October 23, 2022October 24, 2022

Marco’s Status Report 10/22

This week, we met our proof of concept milestones. Although we had to move the goalpost a little bit. Originally we intended to build a preliminary frame using 5 solenoids and single shift register. However, the solenoids we ordered were too weak (5N instead of 25N) for us to get a granular output force, so we decided to forgo building the preliminary frame since we’ll have to design that to the specifications of the 25N solenoids. Instead, we set out to complete a set of milestones for the project that would give us the confidence needed to build the final interface. Those included controlling a series of solenoids using bits loaded in from a shift register, and figuring out what the “play rate” of our solenoids were (i.e how many times can we actuate the solenoid ever second).

This week I started taking some very important steps towards building the signal processing module. I’ve begin writing a script that will generate the output text file containing information about what keys should be pressed in order to reproduce an audio recording.

The entire script has been implemented as a jupyter notebook, with captioning and explanations in between code samples.

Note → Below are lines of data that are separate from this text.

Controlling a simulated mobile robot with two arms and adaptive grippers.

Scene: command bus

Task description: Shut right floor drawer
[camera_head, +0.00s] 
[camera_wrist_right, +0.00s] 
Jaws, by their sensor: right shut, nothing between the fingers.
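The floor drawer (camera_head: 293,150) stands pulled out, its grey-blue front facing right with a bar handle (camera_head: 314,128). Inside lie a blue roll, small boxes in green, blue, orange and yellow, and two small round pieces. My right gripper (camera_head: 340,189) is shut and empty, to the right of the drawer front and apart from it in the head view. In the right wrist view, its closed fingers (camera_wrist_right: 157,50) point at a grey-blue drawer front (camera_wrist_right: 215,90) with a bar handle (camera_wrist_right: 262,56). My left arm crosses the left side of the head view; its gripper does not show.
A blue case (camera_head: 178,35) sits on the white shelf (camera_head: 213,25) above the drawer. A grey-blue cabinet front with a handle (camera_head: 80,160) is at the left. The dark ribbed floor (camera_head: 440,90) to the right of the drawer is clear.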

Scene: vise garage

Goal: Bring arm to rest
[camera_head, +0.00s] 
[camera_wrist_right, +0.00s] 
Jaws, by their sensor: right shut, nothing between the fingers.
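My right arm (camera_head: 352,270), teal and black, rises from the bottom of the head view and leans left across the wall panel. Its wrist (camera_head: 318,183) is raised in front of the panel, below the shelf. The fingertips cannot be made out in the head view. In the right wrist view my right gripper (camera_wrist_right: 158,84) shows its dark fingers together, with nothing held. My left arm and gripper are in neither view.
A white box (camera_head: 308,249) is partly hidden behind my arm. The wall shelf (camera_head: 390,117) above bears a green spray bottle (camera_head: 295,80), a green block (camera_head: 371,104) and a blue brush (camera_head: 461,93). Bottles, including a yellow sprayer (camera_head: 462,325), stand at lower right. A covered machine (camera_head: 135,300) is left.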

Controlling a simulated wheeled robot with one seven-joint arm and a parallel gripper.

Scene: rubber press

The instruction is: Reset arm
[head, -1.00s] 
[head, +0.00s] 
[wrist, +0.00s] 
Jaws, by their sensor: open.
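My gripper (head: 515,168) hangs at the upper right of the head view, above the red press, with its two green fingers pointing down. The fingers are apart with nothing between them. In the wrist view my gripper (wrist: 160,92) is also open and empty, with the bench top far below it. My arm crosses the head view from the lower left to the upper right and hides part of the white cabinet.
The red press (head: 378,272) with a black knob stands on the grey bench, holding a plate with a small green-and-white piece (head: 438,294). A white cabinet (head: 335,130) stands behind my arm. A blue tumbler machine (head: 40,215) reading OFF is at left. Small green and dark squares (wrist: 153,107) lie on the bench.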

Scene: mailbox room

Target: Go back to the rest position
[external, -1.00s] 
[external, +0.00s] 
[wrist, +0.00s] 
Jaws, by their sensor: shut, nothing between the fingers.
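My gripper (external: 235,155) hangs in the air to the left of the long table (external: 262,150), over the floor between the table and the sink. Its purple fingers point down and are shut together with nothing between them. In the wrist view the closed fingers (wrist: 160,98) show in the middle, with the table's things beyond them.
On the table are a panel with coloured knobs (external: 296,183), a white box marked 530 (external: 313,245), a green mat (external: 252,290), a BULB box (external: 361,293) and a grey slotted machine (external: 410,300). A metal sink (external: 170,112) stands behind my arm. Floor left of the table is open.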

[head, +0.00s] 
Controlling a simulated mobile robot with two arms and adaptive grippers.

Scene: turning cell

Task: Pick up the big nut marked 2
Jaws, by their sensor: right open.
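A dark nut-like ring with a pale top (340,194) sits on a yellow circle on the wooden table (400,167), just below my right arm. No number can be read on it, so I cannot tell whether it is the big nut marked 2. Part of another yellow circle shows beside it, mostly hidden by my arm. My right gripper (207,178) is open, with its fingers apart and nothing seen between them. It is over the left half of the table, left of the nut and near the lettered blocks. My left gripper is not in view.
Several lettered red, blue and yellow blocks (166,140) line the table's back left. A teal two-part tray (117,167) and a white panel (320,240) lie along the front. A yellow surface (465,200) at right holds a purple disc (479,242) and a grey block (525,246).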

Link: https://gist.github.com/aceamarco/9ec5c12c7ecedc07ea55a951e4483284

Here are some of the plots I’ve generated from the script:

October 9, 2022October 9, 2022

Marco’s Status Report, 2022/10/08

This week, I gave our design review presentation. Before that, I met with the team to prepares our slide deck and go over some dry runs of the presentation. We received our parts for the proof of concept build earlier this week. That included solenoids, MOSFET transistors, and the shift registers we’ll be using to control all 69 solenoids later in the build. I’ve been CADing a boot for the solenoids that will allow the solenoids to rest higher above the keys and reach the keys better. Alongside that I’ll be writing some Arduino sketches to practice working with the shift registers.